#### What is asked
Go through the lines below. Copy those with "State".

⁂

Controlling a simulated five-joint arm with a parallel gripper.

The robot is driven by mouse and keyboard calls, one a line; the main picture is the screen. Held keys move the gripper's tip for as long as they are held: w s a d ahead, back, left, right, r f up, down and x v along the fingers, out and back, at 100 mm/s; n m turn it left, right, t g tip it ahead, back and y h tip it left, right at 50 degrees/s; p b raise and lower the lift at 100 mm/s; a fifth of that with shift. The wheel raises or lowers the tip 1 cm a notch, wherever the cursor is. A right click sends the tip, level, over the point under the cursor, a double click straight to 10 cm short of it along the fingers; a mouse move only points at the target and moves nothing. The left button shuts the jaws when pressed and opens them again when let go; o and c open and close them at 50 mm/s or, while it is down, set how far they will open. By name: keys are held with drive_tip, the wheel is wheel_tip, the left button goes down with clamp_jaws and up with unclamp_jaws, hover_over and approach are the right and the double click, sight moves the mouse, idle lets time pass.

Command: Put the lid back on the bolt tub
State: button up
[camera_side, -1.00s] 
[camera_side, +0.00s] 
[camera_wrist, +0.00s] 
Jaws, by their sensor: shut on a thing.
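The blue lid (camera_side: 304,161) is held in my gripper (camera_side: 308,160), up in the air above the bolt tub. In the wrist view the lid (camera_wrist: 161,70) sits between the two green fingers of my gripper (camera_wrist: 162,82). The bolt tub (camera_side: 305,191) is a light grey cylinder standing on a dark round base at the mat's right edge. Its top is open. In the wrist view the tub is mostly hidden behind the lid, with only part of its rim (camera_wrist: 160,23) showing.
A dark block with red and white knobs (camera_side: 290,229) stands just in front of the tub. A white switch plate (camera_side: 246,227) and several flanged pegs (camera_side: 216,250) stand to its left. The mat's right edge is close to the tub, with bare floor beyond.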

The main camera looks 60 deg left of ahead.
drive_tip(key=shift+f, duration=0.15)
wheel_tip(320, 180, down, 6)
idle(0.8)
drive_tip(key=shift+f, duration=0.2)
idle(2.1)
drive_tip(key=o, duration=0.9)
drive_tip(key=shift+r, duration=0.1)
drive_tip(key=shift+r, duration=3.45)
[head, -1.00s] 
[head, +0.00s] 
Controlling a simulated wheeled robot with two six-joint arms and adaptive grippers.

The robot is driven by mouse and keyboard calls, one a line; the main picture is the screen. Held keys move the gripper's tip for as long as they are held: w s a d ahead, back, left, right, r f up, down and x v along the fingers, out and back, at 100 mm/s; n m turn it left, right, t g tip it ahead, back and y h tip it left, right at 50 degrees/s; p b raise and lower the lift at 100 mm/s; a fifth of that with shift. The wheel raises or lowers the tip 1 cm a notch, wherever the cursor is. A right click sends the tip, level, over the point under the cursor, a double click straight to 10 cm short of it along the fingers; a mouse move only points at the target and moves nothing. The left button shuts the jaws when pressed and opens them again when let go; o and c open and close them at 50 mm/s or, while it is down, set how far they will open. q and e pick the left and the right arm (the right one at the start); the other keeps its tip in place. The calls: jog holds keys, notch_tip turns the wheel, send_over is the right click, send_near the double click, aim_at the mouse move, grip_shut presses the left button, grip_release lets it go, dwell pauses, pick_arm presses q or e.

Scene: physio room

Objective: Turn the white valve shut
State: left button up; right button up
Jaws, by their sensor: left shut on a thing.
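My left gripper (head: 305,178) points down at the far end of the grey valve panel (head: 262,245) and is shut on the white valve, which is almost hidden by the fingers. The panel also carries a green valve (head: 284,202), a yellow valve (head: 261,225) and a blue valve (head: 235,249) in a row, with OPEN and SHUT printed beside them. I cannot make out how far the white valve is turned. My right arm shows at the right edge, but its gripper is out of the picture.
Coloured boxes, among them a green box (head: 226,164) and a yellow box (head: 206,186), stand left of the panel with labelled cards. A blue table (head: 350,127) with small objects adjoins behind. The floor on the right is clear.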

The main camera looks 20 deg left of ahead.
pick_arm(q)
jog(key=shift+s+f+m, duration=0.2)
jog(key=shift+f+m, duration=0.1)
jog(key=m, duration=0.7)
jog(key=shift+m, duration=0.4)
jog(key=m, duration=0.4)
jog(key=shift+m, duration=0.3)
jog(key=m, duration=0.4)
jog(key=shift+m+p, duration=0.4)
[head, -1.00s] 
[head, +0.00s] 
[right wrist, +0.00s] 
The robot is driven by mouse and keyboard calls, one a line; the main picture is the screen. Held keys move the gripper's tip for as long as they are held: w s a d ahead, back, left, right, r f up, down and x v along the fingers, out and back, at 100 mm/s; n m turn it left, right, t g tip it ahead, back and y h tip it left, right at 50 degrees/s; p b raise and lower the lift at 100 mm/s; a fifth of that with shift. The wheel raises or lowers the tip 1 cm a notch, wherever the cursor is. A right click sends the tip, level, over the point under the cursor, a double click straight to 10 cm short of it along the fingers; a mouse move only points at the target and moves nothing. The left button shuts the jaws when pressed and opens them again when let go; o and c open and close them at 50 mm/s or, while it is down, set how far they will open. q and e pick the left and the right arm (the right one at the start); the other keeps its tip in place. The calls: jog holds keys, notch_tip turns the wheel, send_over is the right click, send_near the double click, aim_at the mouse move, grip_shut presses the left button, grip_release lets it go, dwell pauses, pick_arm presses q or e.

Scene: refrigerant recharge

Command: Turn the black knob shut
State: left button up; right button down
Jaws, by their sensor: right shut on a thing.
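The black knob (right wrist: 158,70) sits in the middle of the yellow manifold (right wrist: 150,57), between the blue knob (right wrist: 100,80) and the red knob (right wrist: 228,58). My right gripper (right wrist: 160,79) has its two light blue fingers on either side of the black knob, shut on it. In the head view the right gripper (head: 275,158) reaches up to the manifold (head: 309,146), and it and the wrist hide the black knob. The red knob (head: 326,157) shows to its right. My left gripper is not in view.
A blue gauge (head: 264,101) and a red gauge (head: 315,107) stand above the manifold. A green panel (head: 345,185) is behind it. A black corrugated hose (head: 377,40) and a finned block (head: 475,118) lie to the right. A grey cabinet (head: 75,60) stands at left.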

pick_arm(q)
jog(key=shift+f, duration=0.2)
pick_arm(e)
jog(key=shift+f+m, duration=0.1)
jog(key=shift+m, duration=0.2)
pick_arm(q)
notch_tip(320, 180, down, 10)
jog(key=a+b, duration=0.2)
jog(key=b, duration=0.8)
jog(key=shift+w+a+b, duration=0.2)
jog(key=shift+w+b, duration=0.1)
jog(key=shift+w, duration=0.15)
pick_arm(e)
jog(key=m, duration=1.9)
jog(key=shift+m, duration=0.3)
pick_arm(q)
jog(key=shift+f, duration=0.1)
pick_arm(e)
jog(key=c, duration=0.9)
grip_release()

⁂

#### Final answer
State: button up
State: left button up; right button up
State: left button up; right button down

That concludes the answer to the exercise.